I have a question regarding epi-fluorescence microscopy and I'm hoping to
get an answer here - I apologize for posting a question that is not related
to confocal microscopy.  I am a graduate student at UCSB and my technical
knowledge of microscopy is quite basic so I'd appreciate any guidance you
can give me. 

I want to do FRAP (fluorescence photobleaching) experiments on lipid
bilayers.  Currently we use our microscope - an old one, a Nikon Eclipse
TE300 inverted microscope with a TE-FM epi-fluorescence attachment, to image
lipid bilayers (and also for cellular immunofluorescence work).  This is
hooked up to a Coolsnap ES2 cooled-CCD imaging system.  

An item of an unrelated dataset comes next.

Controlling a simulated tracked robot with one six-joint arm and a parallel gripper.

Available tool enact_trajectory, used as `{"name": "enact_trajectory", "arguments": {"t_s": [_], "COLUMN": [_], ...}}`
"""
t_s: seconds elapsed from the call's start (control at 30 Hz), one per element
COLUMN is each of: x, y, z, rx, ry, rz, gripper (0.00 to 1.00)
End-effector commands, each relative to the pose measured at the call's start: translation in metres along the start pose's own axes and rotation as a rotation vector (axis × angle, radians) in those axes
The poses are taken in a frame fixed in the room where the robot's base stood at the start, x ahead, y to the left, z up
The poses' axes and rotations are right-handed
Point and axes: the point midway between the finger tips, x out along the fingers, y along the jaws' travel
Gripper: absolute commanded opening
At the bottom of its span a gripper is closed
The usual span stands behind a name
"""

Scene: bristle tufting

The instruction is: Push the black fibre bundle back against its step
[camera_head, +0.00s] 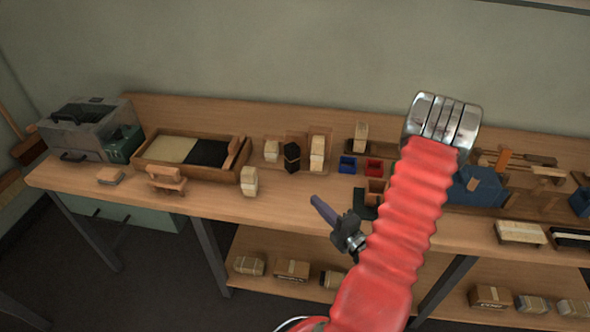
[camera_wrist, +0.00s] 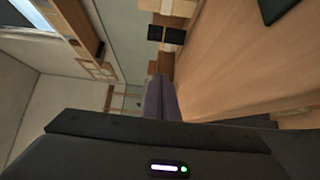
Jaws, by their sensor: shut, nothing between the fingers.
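The black fibre bundle (camera_head: 292,157) stands upright on the bench, between a shorter pale bundle (camera_head: 271,151) on its left and a taller pale one (camera_head: 317,153) on its right. A low wooden step (camera_head: 296,136) shows behind it; I cannot tell how wide any gap is. The wrist view, turned sideways, shows the black bundle (camera_wrist: 174,36) with a band around it, beyond my fingers. My gripper (camera_head: 315,202) has purple-grey fingers, shut and empty, over the bench's front edge, in front of and right of the bundle. The fingers also show in the wrist view (camera_wrist: 160,82).
A loose pale bundle (camera_head: 249,181) stands nearer the front edge. A two-part wooden tray (camera_head: 150,170) lies left. Blue (camera_head: 347,164) and red (camera_head: 374,167) bins stand right of the bundles. Bare bench lies in front of the black bundle.

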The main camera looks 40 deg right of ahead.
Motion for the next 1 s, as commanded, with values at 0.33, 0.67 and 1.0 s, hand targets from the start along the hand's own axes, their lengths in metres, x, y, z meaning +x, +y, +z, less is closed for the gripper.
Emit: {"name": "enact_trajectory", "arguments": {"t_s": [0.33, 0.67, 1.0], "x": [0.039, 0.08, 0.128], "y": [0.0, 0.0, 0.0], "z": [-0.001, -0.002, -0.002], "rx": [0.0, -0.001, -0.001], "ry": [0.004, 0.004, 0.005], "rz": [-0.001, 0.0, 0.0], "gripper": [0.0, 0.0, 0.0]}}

I use a 100x objective to bleach a small spot in the lipid bilayer using
light from a 100w Mercury lamp.  I use a 10x objective to monitor the
recovery in a wider field.  My problem is that even with the field diaphragm
fully stopped down, the smallest field of illumination I can achieve is ~60
microns in diameter.  Since the diffusion coefficient of the lipids is of
the order of 1 sq. micron/sec., the recovery time is extremely long -
approx. 1 hr.  I would like to reduce this by bleaching smaller spots. 

Is there a way to reduce the size of the illuminated spot, e.g. by using a
pinhole in the light path?  Where and how would I place this pinhole?  

Thanks in advance - I will also try to contact Nikon technical support for
help with this, but I suspect they'll try to sell me a new microscope instead.